Current Music: Bright Eyes - The Biggest Lie (Eliott Smith cover)| Powered by Last.fm
 
 
Calliope The Bear
In response to [info]loveshaken over at [info]2amtomorning , who asked:

to what extent do you think the soul exists, if it does at all?
sort of paraphrasing here, but is it just a useless (meaningless) word and used in a general sense & for sweet talk? something immortal that provides solace after death? something that is as real as the mind and body & one day it will perish? something else all together?

if you believe in the soul, what defines yours? what keeps it 'alive'?


This set me off on a massive thought bubble. This is the outcome of said thought bubble.

Its really difficult to talk about the existence of the soul without being immediately judged as "religious" and written off as such. In the same way that its almost impossible to talk about spirituality without being called a spiritualist, or even to use words like spirituality without people making an assumption about your character and what you mean. Our words have been tarnished with the things they have been used by some to mean, and thus we have no language with which to express ourselves subjectively.

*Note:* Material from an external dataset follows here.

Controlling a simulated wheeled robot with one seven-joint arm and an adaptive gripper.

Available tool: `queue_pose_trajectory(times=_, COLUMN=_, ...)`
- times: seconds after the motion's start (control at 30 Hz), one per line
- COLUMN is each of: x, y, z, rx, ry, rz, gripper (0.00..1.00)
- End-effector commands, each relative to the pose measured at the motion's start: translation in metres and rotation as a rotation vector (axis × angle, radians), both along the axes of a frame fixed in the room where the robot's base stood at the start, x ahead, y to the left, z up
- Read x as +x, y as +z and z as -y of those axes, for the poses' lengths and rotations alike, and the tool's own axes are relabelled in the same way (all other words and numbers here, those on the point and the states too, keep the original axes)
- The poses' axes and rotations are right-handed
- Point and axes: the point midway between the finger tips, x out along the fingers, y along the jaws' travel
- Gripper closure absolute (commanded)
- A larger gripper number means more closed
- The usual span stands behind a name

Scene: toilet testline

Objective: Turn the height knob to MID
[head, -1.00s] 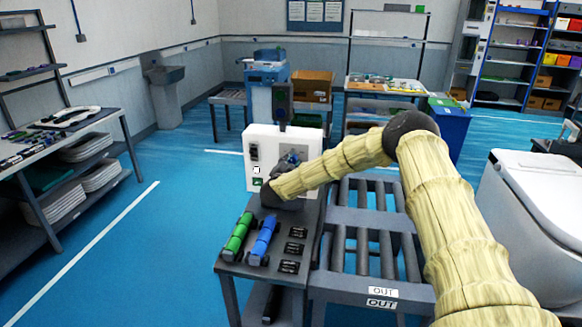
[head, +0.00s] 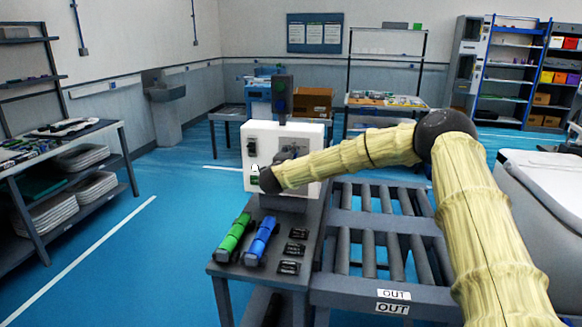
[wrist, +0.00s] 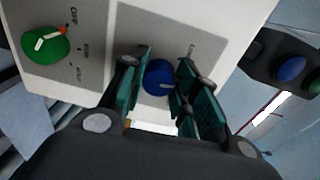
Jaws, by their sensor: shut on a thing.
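A white control box (head: 312,132) with a grey panel stands at the far end of a dark bench. In the wrist view its panel (wrist: 104,20) carries a green knob (wrist: 40,54) with a pale, red-tipped pointer and a blue knob (wrist: 158,80) with a pale mark. In the head view my wrist hides part of the box front.
Green (head: 234,238) and blue (head: 261,241) cylindrical items lie on the bench (head: 221,269) in front, beside several small black pieces. A roller conveyor (head: 382,243) marked OUT adjoins on the right. A dark post with buttons (head: 282,95) rises behind the box.

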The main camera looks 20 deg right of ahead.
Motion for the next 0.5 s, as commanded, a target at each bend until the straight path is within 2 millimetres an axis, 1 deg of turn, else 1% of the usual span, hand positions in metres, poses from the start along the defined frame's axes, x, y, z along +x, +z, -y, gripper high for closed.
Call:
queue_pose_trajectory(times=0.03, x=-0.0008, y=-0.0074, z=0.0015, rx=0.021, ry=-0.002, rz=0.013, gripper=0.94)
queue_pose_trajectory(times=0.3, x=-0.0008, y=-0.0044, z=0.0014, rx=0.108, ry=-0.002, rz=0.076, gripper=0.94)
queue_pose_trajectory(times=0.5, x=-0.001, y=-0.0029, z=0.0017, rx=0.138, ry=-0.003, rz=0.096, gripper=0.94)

But this subject, the question of the "soul" is one I've thought about a lot out loud for the last six months and in my head for my whole life before that. I feel the need to issue a disclaimer here that I totally wish wasn't necessary to make, one that I hope will stop any misunderstandings and assumptions like those mentioned above. I'm not religious. I was raised half Catholic (my mother- the whole trappings, church once a week and a school run by monks) and half Quaker (on my father's side) but I do not believe in a God in the sense of a monotheistic beardy bloke in the clouds who watches us all and gets annoyed, and I don't believe in a soul as something that goes to heaven or hell when you die. I don't follow any organised religion.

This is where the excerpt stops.